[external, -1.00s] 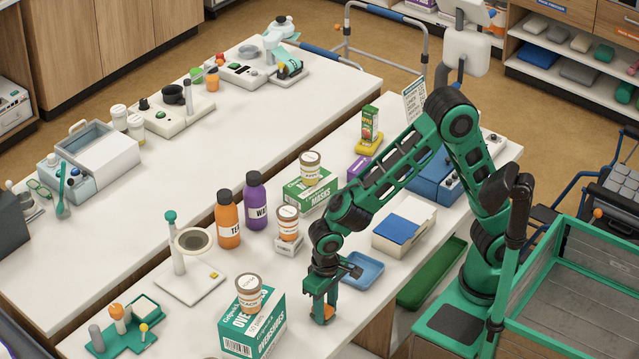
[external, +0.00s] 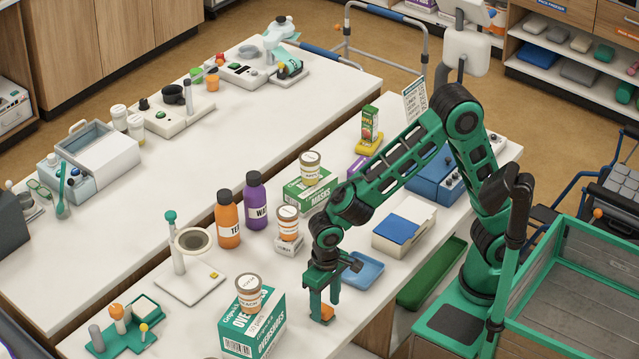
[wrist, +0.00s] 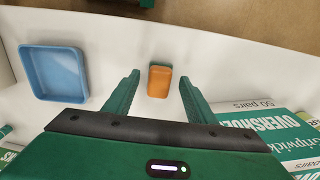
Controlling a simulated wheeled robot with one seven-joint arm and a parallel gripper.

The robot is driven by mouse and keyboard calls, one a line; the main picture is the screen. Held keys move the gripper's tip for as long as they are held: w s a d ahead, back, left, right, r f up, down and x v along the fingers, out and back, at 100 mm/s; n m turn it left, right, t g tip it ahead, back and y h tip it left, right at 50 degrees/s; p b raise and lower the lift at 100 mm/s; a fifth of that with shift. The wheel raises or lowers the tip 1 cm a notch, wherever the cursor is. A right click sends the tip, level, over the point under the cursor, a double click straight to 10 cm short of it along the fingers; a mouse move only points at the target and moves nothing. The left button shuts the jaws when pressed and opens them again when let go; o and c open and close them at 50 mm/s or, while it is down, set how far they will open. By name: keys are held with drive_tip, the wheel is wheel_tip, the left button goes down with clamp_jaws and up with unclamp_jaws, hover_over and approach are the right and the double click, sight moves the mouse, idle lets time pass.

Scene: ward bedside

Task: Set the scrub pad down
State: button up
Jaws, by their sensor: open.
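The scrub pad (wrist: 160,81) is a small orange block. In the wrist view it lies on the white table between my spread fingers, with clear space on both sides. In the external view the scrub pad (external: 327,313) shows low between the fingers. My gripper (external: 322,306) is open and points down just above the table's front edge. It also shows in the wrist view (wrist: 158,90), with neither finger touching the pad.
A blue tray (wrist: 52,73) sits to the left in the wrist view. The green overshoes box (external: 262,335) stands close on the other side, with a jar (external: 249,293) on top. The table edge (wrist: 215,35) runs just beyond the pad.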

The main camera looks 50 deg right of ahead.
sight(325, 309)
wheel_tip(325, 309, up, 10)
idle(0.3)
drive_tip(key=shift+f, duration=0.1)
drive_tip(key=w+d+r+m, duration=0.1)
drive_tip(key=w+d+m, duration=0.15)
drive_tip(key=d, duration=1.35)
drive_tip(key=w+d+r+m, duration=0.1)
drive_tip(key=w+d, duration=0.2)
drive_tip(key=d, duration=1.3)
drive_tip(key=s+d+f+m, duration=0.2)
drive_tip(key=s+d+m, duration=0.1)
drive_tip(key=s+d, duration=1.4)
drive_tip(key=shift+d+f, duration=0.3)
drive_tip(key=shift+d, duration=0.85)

══════════

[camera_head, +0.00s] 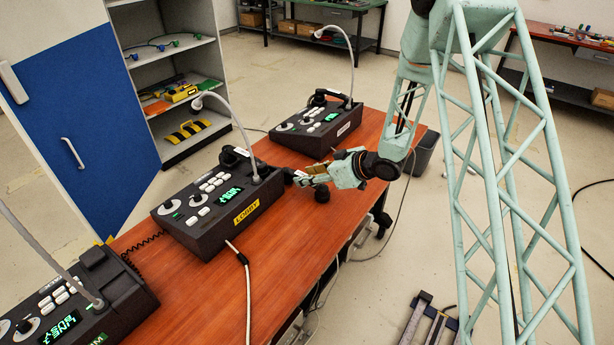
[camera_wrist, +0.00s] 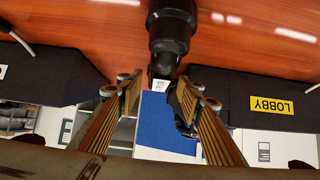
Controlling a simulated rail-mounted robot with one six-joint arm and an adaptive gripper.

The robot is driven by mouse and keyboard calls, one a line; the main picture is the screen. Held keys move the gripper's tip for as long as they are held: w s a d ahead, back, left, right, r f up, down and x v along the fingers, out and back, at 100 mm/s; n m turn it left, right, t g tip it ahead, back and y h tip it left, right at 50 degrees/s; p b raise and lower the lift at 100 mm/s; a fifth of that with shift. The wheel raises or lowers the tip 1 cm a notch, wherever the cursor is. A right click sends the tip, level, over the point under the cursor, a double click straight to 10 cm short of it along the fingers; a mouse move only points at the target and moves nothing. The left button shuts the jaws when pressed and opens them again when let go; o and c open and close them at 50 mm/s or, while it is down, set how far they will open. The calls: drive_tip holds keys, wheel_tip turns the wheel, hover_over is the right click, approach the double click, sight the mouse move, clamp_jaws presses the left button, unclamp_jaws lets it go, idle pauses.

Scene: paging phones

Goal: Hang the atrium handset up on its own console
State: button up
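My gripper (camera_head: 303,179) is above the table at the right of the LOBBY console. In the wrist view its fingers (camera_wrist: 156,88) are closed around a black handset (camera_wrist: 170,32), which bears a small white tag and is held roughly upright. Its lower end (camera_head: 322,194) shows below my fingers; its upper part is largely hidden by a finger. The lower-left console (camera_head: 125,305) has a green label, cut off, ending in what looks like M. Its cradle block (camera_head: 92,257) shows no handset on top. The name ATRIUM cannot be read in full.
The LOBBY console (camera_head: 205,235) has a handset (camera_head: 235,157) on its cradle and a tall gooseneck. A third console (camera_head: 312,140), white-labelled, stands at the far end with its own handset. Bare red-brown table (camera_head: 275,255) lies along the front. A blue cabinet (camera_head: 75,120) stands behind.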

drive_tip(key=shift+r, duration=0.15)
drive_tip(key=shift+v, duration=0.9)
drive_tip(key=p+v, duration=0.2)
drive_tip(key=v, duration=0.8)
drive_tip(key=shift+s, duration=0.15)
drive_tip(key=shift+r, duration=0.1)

══════════

▶ [What is being asked]
From the listing above, copy every line that holds the string "simulated".

▶ [Result of this task]
Controlling a simulated wheeled robot with one seven-joint arm and a parallel gripper.
Controlling a simulated rail-mounted robot with one six-joint arm and an adaptive gripper.

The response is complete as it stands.